- [To be done]: Set each record down exactly, excluding all images.

- [Record list]:
• • • •
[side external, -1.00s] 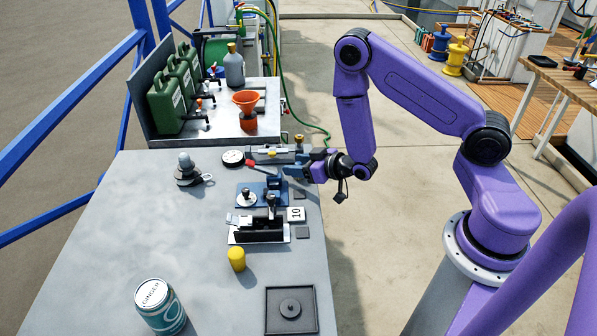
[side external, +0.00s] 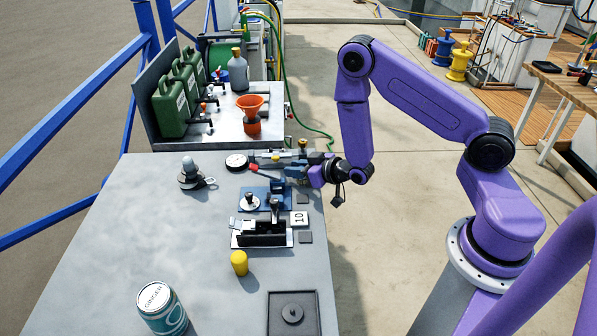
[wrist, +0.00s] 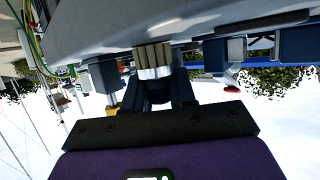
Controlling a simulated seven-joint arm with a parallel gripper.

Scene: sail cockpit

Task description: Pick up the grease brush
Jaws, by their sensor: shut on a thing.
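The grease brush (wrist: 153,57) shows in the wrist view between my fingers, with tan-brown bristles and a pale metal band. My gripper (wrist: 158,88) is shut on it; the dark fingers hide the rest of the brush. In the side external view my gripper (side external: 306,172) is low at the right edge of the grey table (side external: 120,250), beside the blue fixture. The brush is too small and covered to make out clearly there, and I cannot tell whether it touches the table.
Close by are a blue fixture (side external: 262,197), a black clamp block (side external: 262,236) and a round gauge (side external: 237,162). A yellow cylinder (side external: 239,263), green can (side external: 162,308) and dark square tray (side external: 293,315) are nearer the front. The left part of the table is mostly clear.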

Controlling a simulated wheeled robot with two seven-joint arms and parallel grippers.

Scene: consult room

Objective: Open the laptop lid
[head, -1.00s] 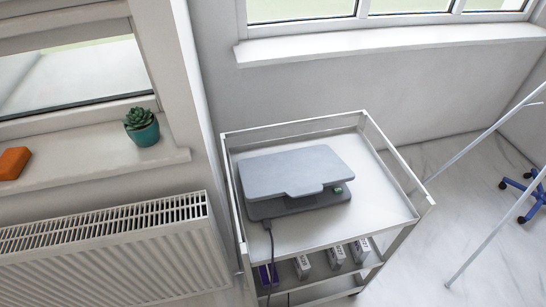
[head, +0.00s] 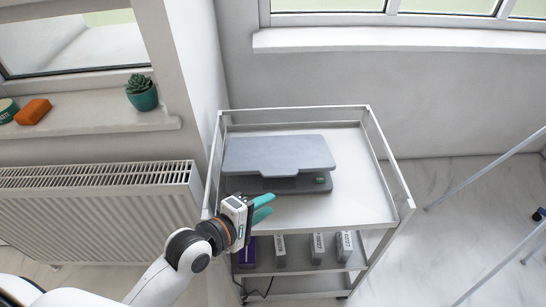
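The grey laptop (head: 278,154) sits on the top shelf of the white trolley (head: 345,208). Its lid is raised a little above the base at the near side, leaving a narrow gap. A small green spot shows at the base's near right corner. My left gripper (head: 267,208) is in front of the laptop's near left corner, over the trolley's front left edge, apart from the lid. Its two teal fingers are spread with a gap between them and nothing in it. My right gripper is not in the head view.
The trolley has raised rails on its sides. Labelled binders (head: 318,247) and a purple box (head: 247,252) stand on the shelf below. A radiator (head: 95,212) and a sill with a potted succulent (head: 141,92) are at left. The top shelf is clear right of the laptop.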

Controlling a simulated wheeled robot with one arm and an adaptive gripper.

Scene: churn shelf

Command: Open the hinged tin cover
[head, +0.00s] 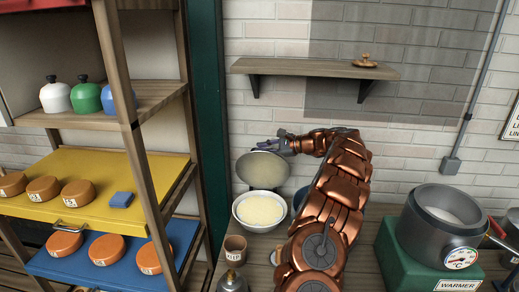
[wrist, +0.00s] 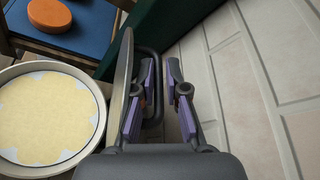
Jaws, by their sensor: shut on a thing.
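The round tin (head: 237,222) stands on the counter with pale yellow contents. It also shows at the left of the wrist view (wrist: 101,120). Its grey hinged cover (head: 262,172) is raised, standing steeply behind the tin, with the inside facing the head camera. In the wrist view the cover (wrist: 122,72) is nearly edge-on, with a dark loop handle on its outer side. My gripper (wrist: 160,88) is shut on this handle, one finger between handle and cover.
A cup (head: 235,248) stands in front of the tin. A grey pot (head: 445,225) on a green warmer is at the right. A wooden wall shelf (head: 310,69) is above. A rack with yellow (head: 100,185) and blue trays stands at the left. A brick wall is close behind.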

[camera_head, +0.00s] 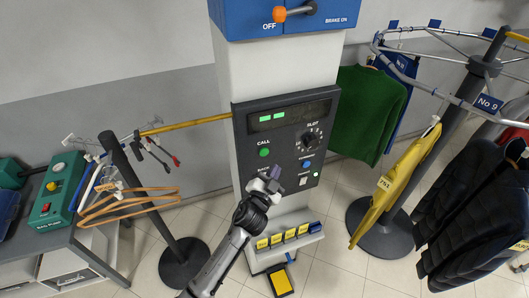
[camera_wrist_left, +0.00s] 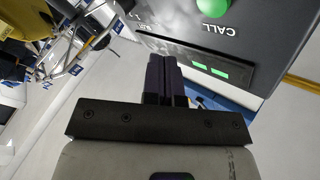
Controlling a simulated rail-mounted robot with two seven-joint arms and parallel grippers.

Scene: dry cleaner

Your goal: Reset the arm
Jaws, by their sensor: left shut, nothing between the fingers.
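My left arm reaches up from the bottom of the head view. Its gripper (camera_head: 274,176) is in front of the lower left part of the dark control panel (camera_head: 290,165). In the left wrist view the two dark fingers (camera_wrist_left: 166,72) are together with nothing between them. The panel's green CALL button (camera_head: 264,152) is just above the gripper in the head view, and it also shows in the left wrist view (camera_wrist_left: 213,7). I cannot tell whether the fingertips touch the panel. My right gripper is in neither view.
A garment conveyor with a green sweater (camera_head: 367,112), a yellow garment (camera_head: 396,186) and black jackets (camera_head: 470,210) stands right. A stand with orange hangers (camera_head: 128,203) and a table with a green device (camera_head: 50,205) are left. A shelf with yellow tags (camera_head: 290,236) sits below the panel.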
• • • •
- [Answer to the task]:
[side external, -1.00s] 
[side external, +0.00s] 
[wrist, +0.00s] 
Controlling a simulated seven-joint arm with a parallel gripper.

Scene: sail cockpit

Task description: Pick up the grease brush
Jaws, by their sensor: shut on a thing.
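The grease brush (wrist: 153,57) shows in the wrist view between my fingers, with tan-brown bristles and a pale metal band. My gripper (wrist: 158,88) is shut on it; the dark fingers hide the rest of the brush. In the side external view my gripper (side external: 306,172) is low at the right edge of the grey table (side external: 120,250), beside the blue fixture. The brush is too small and covered to make out clearly there, and I cannot tell whether it touches the table.
Close by are a blue fixture (side external: 262,197), a black clamp block (side external: 262,236) and a round gauge (side external: 237,162). A yellow cylinder (side external: 239,263), green can (side external: 162,308) and dark square tray (side external: 293,315) are nearer the front. The left part of the table is mostly clear.

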Controlling a simulated wheeled robot with two seven-joint arms and parallel grippers.

Scene: consult room

Objective: Open the laptop lid
[head, -1.00s] 
[head, +0.00s] 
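The grey laptop (head: 278,154) sits on the top shelf of the white trolley (head: 345,208). Its lid is raised a little above the base at the near side, leaving a narrow gap. A small green spot shows at the base's near right corner. My left gripper (head: 267,208) is in front of the laptop's near left corner, over the trolley's front left edge, apart from the lid. Its two teal fingers are spread with a gap between them and nothing in it. My right gripper is not in the head view.
The trolley has raised rails on its sides. Labelled binders (head: 318,247) and a purple box (head: 247,252) stand on the shelf below. A radiator (head: 95,212) and a sill with a potted succulent (head: 141,92) are at left. The top shelf is clear right of the laptop.

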Controlling a simulated wheeled robot with one arm and an adaptive gripper.

Scene: churn shelf

Command: Open the hinged tin cover
[head, +0.00s] 
[wrist, +0.00s] 
Jaws, by their sensor: shut on a thing.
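The round tin (head: 237,222) stands on the counter with pale yellow contents. It also shows at the left of the wrist view (wrist: 101,120). Its grey hinged cover (head: 262,172) is raised, standing steeply behind the tin, with the inside facing the head camera. In the wrist view the cover (wrist: 122,72) is nearly edge-on, with a dark loop handle on its outer side. My gripper (wrist: 160,88) is shut on this handle, one finger between handle and cover.
A cup (head: 235,248) stands in front of the tin. A grey pot (head: 445,225) on a green warmer is at the right. A wooden wall shelf (head: 310,69) is above. A rack with yellow (head: 100,185) and blue trays stands at the left. A brick wall is close behind.

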[camera_head, +0.00s] 
[camera_wrist_left, +0.00s] 
Controlling a simulated rail-mounted robot with two seven-joint arms and parallel grippers.

Scene: dry cleaner

Your goal: Reset the arm
Jaws, by their sensor: left shut, nothing between the fingers.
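My left arm reaches up from the bottom of the head view. Its gripper (camera_head: 274,176) is in front of the lower left part of the dark control panel (camera_head: 290,165). In the left wrist view the two dark fingers (camera_wrist_left: 166,72) are together with nothing between them. The panel's green CALL button (camera_head: 264,152) is just above the gripper in the head view, and it also shows in the left wrist view (camera_wrist_left: 213,7). I cannot tell whether the fingertips touch the panel. My right gripper is in neither view.
A garment conveyor with a green sweater (camera_head: 367,112), a yellow garment (camera_head: 396,186) and black jackets (camera_head: 470,210) stands right. A stand with orange hangers (camera_head: 128,203) and a table with a green device (camera_head: 50,205) are left. A shelf with yellow tags (camera_head: 290,236) sits below the panel.

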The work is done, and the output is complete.